There is a large school of thought, with some intellectuals for professors and a lot of reactionaries for students, which argues that we cannot change. Once an Arab, always an Arab, once Chinese, always Chinese.

The failing here is that it’s us guys saying you guys can’t come in: you can never be like us. But what happens when we walk around the table and become the you guys. All of a sudden I find myself saying that us guys don’t think we can be like you, nor do we want to be—but we think you should let us in anyway. Immigrant talk.

If I’m Algerian and young and jobless, living in a crumbling gray block outside Paris, I might start burning cars, or I might go to the mosque as I always do and try to forget that the face torching the rag hanging out of the car’s gas tank is one I knew in primary school. If I’m Croatian and living down the road from the Algerian I might tell my friends we can do even better, burn more cars. Or I might keep showing up for work as a gardener at the house of the old lady where my wife does the ironing, her third job and my second, and that doesn’t count taking care of the children whose future we are determined to secure.

Those are the stereotypes of the passport-seeker: the bad and the good, both initially seen as inconvenient, to those citizens born to the flag. We passport-seekers are the people who have forced European countries to rethink laws about who can be a citizen and how to integrate new ones. The results have been spotty. Hong Kong residents who thought they were part of the British Empire , then told “no”, now find themselves getting around the notion of being Canadian, even if they live in the middle of Europe. These are not displaced persons but holders of misplaced national allegiance.

In the United States we, the new people, have turned the Great American Novel on its head in the past 20 years.

But I’m not any of these. In practical terms I have a perfectly useful passport for most parts of the world. I can get in and out of the US easily, my tax situation won’t improve by being Swiss and if I wanted a numbered bank account I could have had one years ago (but no one does). I can and do eat chocolate and fondue and raclette.


Passport seekers make a quiet shift, not of allegiance, but of affection. They don’t give up anything, they buy into more. They give more, in the end. I pledge affection to…

In Iowa, in 1956, I stood beside my wooden desk, fashionably pale with the seat attached on one side, proud of being big enough to do this. My little voice piped, along with the others, the Catholic version of the prayer we called the “Our Father” right after we’d faced the flag at the front of the room and pledged allegiance to it. Such pride! Such pleasure in being a part of good things.
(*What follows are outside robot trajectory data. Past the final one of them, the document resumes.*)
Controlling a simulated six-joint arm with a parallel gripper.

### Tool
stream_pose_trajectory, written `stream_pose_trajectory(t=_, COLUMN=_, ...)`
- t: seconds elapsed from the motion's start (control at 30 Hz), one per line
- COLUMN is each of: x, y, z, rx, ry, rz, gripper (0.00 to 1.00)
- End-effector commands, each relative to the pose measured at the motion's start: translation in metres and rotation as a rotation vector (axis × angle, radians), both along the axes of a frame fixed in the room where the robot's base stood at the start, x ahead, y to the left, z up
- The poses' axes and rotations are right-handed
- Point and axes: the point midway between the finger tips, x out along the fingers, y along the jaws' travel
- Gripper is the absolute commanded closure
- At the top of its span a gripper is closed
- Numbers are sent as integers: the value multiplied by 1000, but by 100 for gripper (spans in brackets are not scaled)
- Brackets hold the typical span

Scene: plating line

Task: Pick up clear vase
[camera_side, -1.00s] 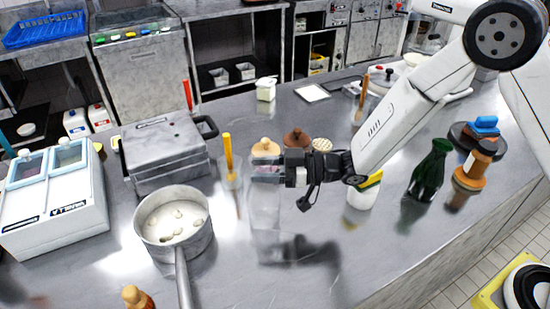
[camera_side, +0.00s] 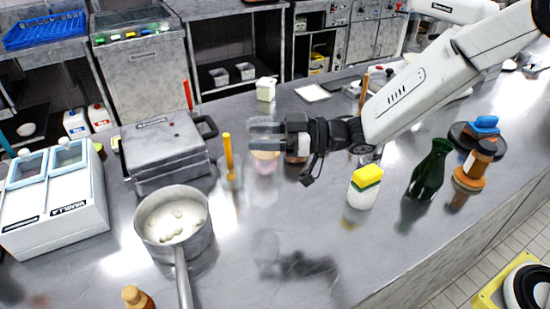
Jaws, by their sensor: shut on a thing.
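My gripper (camera_side: 266,135) is in the middle of the counter, above its surface, with its fingers pointing left. It is shut on the clear vase (camera_side: 264,187), which hangs below the fingers, off the counter. The vase is almost see-through, so its outline is faint and I cannot make out its exact edges. A jar with a tan lid shows behind and through it. A faint shadow lies on the counter below, apart from the vase.
A pot (camera_side: 174,226) with its handle toward the front stands left. A glass with a yellow stick (camera_side: 228,157) is close left of the vase. A sponge-topped white container (camera_side: 363,187) and green bottle (camera_side: 430,170) stand right. The front middle counter is clear.

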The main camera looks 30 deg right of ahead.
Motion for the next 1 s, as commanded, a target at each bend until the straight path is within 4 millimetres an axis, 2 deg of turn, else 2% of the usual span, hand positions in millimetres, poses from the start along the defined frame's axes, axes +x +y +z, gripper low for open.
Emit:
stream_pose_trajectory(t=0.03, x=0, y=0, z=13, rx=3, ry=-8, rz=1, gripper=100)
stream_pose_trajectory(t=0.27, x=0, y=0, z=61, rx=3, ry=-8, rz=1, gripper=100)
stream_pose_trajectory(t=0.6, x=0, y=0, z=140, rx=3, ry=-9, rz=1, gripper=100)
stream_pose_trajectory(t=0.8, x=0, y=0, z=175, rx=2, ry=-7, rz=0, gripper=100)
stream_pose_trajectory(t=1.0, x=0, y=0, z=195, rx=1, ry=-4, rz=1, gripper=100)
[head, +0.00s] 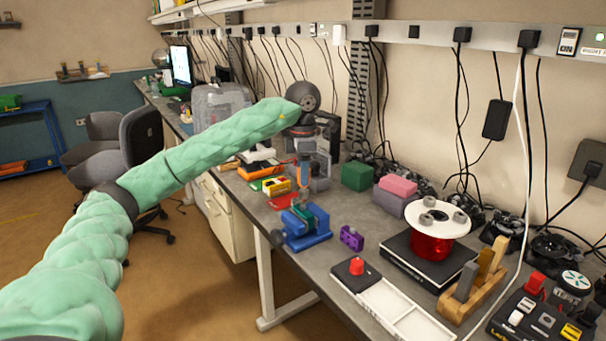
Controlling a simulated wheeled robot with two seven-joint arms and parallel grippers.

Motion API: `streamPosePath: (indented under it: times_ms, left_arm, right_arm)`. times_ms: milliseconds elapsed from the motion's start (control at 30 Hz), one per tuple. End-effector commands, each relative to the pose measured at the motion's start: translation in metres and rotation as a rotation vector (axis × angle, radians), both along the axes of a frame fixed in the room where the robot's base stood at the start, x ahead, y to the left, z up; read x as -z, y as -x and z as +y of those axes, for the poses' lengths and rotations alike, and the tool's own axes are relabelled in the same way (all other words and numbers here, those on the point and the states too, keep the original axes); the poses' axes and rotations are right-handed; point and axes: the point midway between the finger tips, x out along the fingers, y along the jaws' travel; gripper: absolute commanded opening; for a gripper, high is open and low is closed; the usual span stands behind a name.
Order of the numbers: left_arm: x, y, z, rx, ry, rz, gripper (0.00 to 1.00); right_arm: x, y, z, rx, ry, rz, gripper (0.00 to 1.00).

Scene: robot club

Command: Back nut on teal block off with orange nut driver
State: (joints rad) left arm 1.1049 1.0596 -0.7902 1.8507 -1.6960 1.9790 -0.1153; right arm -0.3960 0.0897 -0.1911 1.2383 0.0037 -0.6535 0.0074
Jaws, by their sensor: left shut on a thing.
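A blue vise (303,231) stands near the front edge of the workbench, with a teal block (317,214) between its jaws. The nut on the block is too small to make out. My left gripper (304,157) points down above the vise. It is shut on the orange nut driver (303,163), which hangs roughly upright over the vise. The driver's lower end is close to the block; I cannot tell if it touches. My right gripper is out of view.
A purple block (351,238) stands right of the vise. A white tray (405,318) with a red knob-like piece (357,266) lies at the front edge. A red spool with white top (432,242) stands on a black box. Green (357,176) and pink blocks (399,185) sit behind.

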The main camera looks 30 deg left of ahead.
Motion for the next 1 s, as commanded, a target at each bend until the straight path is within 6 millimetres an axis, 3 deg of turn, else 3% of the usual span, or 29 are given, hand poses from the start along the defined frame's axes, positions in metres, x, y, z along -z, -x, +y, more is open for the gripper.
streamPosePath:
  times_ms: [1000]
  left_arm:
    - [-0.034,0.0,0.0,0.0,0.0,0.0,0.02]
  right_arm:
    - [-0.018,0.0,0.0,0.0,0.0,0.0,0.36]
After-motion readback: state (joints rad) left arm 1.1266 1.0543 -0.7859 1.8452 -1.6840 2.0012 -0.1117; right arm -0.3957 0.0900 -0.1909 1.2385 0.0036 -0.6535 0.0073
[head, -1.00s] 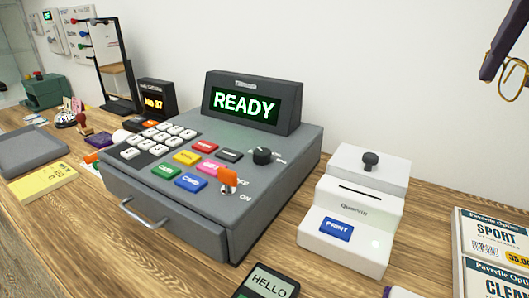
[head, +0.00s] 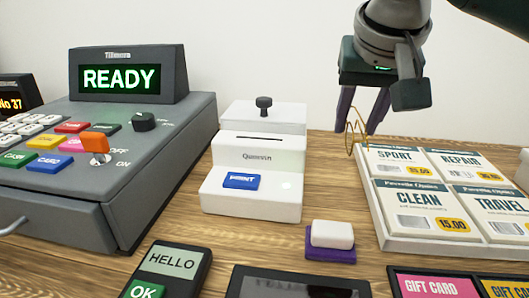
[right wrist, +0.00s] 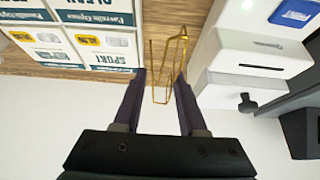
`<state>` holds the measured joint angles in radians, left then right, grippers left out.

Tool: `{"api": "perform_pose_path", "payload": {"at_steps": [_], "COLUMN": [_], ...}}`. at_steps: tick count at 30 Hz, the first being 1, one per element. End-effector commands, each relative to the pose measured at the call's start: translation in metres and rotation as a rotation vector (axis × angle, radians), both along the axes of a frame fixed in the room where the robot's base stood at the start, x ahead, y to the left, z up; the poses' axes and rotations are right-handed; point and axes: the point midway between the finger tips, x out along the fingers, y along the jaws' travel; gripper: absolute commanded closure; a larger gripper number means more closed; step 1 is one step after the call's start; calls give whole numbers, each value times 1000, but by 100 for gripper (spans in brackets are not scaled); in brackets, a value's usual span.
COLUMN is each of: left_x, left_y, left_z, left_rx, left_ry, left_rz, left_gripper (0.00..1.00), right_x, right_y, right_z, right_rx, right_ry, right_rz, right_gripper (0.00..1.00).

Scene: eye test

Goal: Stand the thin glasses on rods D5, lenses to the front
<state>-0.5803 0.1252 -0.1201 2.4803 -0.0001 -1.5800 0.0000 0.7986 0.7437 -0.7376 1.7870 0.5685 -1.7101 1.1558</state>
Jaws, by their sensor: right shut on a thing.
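The thin glasses (head: 352,136) have a fine gold frame. My right gripper (head: 359,124) is shut on them, its purple fingers pointing down in the head view. They hang between the fingers, near the back left corner of the price card board. In the right wrist view the gold frame (right wrist: 178,39) sticks out past the fingertips of my right gripper (right wrist: 161,75). Which way the lenses face is hard to tell. Rods D5 are in no current view. My left gripper is not in view.
A white printer (head: 257,178) stands left of the gripper, with a grey cash register (head: 150,160) further left. The price card board (head: 395,243) lies at the right. A purple pad with a white block (head: 332,234), a card terminal (head: 170,268) and gift cards (head: 436,287) are in front.

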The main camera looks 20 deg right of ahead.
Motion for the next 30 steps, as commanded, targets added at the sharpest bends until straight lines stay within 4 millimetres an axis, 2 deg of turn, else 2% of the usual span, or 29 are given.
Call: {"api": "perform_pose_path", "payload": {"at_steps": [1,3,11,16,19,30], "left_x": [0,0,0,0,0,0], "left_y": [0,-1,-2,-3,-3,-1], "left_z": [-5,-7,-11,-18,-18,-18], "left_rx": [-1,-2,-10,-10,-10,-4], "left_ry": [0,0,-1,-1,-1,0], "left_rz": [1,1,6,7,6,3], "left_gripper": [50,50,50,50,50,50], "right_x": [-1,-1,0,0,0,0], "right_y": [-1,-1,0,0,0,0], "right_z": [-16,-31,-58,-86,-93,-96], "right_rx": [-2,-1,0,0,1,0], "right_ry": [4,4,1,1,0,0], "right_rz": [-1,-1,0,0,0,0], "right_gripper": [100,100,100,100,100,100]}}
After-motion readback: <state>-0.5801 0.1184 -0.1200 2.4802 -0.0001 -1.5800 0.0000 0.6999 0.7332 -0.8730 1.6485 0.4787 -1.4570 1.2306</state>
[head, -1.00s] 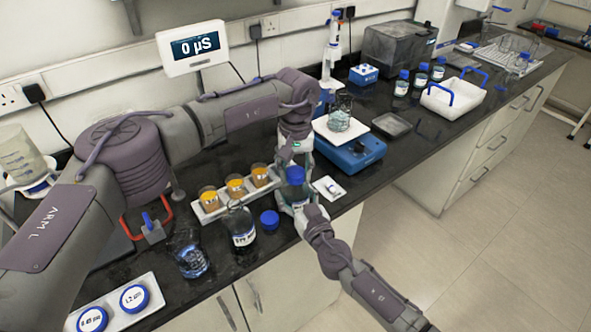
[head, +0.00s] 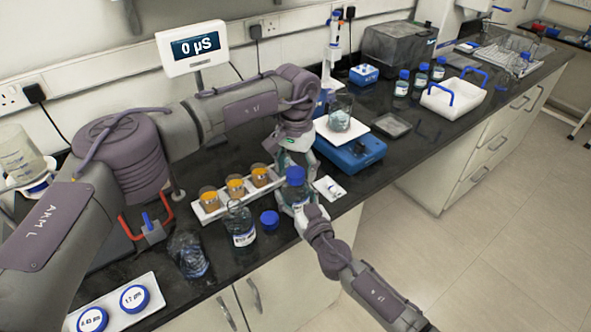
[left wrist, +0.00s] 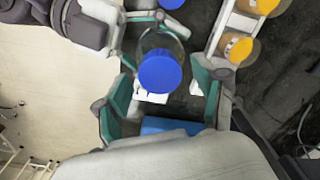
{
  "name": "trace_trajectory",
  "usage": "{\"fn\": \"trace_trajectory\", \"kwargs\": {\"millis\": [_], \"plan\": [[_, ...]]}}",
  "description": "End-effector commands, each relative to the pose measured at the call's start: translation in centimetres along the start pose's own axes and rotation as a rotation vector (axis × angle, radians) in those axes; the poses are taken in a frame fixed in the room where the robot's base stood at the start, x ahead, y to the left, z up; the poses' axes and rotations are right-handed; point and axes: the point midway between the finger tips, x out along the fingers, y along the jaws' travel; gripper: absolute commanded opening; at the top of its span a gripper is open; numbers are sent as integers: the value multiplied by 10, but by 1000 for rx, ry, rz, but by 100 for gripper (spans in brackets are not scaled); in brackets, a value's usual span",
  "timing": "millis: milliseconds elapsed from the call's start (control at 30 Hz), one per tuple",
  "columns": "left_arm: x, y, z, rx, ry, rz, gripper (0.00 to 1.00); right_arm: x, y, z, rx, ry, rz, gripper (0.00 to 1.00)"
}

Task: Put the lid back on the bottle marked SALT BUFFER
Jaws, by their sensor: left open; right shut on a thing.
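My right gripper (head: 296,205) is shut on a clear bottle with a blue lid (head: 296,175) on its top, upright near the bench's front edge. Its label is hidden. A loose blue lid (head: 269,219) lies on the bench between the two bottles.
A white rack (head: 225,203) with amber-topped jars is behind the bottles. A glass beaker (head: 188,255) stands to the left, and a tray (head: 112,305) holds two marked blue-rimmed discs. A blue stirrer (head: 350,152) with a beaker is behind right.

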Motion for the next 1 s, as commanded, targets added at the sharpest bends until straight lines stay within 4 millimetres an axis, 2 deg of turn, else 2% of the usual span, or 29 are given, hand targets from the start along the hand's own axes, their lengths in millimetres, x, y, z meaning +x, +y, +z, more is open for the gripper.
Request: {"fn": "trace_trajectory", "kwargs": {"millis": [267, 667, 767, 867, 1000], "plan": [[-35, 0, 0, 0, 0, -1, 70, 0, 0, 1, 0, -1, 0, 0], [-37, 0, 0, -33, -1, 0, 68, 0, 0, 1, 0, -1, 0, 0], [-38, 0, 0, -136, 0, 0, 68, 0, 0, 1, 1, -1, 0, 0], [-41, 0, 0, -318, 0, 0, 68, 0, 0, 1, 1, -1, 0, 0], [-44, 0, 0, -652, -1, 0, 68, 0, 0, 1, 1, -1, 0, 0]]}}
The world is larger than I thought back then, when Boston was on a distant shore and San Francisco not yet heard of. I have learned that families can grow and you can still love the first one, as well as have a new one. I learned to adopt in-laws who are British and live around the world, from Asia to Africa to England’s Kent. I can still love America, can criticize it sharply but become defensive when others do so without understanding the wondrousness of the place.

And I can love Switzerland, too. I now have a stockpile of memories, of daily visual treasures and encounters that help my affection for her to grow. Most are positive, a few are not. I can say I know my rights and responsibilities as a citizen, and I look forward to joining the neighbors next month to vote on giving people the right to work on Sunday. I worry like everyone else what will happen if all communes vote to replace one of the foreign but national languages with English, for economic reasons. I read the billboards with words in other national languages, and agree with their message that if we keep trying to understand each other, we will be able to live together peacefully. I like Swiss neutrality, and not just because I didn't back Bush on Iraq.

I step into the street in the morning and think, “This place is mine, now.” In a perverse twist, I think that might be what happens at night on the streets of France, to those who haven't had a sense of ownership until now.

Move over, I want to tell the neighbors. After all, we've grown fond of your raclette.

Make a little space at the table for us.